Welcome to the Museum of Paleontology. What you will see in a little while is a part of the miracles of this ancient world that has not yet come to light. Step inside and face the miracles of life. A big bone will welcome you at the entrance. It will be followed by fossils, skin samples, the genealogy of the species and the samples of that species. You think you know all the living things on Earth? Do not be that certain.
Nergiz Yeşil’s Paleontology Museum sparks the imagination and leaves the rest to the audience. While the artist puts herself both in the position of the explorer and the collector in her exhibition “The Paleontology Museum”,in her arrangement she refers to cabinets of wonder. At exactly this stage the mentioned subject intersects with one of the impulses that create humanity, “curiosity”. So much so that curiosity is an impulse that urges humanity to come to today, and its method of being satisfied is through the impulse to explore and gather. The “wunderkammer”, which mean “cabinets of wonder” when translated in a straightforward way and translated into Turkish as “nadire kabineleri”, came about in the 16th Century and were mini museums where all the “oddities” were kept and where the owner could exhibit their own internal world and personal likes. Simple systems with drawers exhibiting objects that tempted the curiosity of people were at that time mini treasures uniting the fantastical and the reality. In the rich world of these cabinets of wonder, which became more widespread with the Renaissance, were objects such as handmade primeval tools, plants, animals and natural objects and with the acceleration of discoveries, goods from exotic countries; objects that were instructive but would also seem mystical to the West and would aid the western world to open up to the outside world. The owner of the cabinet of wonder was the only authority in its exhibition and arrangement and was the curator of their own collection.

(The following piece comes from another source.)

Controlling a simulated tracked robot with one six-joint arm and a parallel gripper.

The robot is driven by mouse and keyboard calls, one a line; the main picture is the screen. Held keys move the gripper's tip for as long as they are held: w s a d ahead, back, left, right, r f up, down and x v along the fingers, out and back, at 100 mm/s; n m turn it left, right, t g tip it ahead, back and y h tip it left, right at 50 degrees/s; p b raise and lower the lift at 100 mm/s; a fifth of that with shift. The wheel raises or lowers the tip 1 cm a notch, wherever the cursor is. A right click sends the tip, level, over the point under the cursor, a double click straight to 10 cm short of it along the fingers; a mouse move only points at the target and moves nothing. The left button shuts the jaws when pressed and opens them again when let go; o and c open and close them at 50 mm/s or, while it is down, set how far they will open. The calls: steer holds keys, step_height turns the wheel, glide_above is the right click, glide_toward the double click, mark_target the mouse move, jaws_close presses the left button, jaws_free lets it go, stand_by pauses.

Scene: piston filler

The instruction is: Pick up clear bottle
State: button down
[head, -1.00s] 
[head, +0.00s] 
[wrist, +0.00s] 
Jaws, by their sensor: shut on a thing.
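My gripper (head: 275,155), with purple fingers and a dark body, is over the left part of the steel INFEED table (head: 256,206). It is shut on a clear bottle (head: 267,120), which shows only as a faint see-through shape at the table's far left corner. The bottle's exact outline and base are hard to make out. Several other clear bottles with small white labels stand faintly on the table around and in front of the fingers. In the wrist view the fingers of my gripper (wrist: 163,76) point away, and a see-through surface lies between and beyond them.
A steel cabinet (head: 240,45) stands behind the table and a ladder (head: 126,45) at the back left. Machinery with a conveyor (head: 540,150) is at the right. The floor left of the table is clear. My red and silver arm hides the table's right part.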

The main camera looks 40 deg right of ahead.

In creating the Paleontology Museum, Yeşil is asking one of the oldest questions in Epistemology: “Is there real knowledge?” When we look at the installation she created with skin samples, fossils, with her book, we see a museum where the conditions for it to be real have been met. We can get close to look at the pieces in this museum; yet when we attempt to obtain the real information about them, the connection gets lost. The artist shows the audience a small fragment of a species that does not exist and arouses in them the necessary curiosity to do their own research. The audience leaves the exhibition with an uncertainty about the reality of what they saw.
Nergiz Yeşil’s work created with living organisms such as Manchurian mushrooms (Kombucha) is just as experimental. In her workshop that she organized like a laboratory, she works with living organisms and in this context, combines her art practice approaching BioArt with sculpture formation and steps into a search for new material and new form.The artist deals with the distorted forms that from time to time she cannot intervene with and the shape differences which are called anomalies in daily life on a philosophical level. Even though Georges Canguilhem, who has worked on epistemology and philosophy of science, in his article “La Monstrusité et le Monstre” gives more space to the forms considered extraordinary by confirming that” between a successful living form and an unsuccessful/flawed form, there is no difference between himself and a priori ontological difference”; a sense of norm inherent in life positions the freak as a vital counterpart. According to him, the living, albeit a freak can only be judged according to himself and his capacity to survive. Therefore, each entity is normal depending on the environment in which it survives and in which it can survive.* While the artist is creating new forms, she is asking similar questions and approaches the concept of normal from an epistemological perspective.
With its installation, the archeology of the future in a sense, Yeşil’s “Museum of Paleontology” brings new propositions to the question of what would the result be if cabinets of wonder would exist today and in the future.